Well, we had exhausted our supply of friends who wanted to go canoeing with us, but undaunted, we started looking to buy a canoe, and found a great deal last February. Now nobody buys a canoe in February. There is still ice on the lakes and streams. Who in their right minds would even be looking in February? By now, you’ve guessed, we’re not in our right minds. But don’t tell. Got that puppy strapped atop our wagon, and nearly air-lifted ourselves home in that winter gust. Ice under us, parasail over us. A little bit of thrust. Whoo-wee! What a combination!!! Thinking about introducing it as a new Olympic winter sport.
Anyway, in June of this year, we found COP on the web. First WNP we attended was at Madison Lake. Met Terry and Vicky and some of the others, got hooked up with someone who told us of RWB, so we took the time and met up with the group. I can tell you that of all the ways to see the fireworks, this is unquestioningly the best. No crowds to fight, no traffic snarls to contend with. No bugs, no ash or grit in your teeth. Just a leisurely paddle after its all over. Next year, we all need to get those glow-in-the-dark necklaces. We’d be waaay too cool. Anybody know of a source?

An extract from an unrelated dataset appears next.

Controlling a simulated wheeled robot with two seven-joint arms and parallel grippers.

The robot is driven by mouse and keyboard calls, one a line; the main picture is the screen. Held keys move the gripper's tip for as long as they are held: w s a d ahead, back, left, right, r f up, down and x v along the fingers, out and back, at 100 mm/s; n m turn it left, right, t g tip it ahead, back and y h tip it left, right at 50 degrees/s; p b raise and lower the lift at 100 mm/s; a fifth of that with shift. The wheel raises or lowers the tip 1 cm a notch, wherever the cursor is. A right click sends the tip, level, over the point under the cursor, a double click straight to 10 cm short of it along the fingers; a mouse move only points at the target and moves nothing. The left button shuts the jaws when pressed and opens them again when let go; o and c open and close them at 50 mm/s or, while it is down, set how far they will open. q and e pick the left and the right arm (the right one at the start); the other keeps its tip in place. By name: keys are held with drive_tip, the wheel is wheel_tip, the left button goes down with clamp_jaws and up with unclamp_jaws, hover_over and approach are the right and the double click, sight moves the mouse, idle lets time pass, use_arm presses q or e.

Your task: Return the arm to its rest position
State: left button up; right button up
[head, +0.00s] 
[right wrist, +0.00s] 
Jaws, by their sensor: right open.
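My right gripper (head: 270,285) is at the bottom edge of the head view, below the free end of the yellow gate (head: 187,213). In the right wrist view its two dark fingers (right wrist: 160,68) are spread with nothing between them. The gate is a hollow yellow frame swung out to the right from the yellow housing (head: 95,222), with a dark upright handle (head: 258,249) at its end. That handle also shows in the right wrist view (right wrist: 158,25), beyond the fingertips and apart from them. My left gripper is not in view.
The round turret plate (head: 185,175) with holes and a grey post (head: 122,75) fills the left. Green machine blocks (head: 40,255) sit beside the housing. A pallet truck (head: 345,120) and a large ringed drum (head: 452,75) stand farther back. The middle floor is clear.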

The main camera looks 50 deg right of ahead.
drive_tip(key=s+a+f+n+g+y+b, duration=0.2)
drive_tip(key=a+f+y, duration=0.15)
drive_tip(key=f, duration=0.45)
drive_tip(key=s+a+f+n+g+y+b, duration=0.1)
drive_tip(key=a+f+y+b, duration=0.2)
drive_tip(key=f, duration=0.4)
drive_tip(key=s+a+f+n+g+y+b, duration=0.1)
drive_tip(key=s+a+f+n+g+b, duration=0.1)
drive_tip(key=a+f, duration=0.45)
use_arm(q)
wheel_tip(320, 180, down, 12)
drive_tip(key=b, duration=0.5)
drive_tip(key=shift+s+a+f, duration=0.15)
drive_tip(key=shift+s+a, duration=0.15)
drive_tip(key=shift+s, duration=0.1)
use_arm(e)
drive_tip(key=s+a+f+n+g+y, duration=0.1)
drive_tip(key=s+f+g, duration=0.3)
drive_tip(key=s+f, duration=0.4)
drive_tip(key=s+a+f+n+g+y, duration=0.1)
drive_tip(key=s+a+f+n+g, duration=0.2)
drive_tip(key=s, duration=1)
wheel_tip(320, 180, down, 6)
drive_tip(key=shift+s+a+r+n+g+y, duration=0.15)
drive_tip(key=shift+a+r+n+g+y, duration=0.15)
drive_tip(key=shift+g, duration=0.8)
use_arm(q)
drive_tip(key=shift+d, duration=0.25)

We’ve attended all of the WNPs through August, met some really nice people, and taken the Canoe I School, plus paddled a number of other streams on our own. Then in Sept, things got a little hairy, with planes falling out of the sky. My schedule getting changed, we haven't been out much. Friend #2 got herself a camper, and now she’s willing to camp BY the stream, but not venture near the stream. She’s following a different sound that’s taking her in another direction, the sound of the bluegrass fiddle. Have had many folks come up to us and say they’d like to go canoeing with us, after having seen ours atop the car, but not having a means of delivering additional canoes has become a hindrance.
We live in Pickerington OH, with 3 sweet, lovable chow chows. Bob works for Winbook Computer, a laptop company headquartered on the westside of Columbus, and I work for Micro Center home office in Hilliard, OH.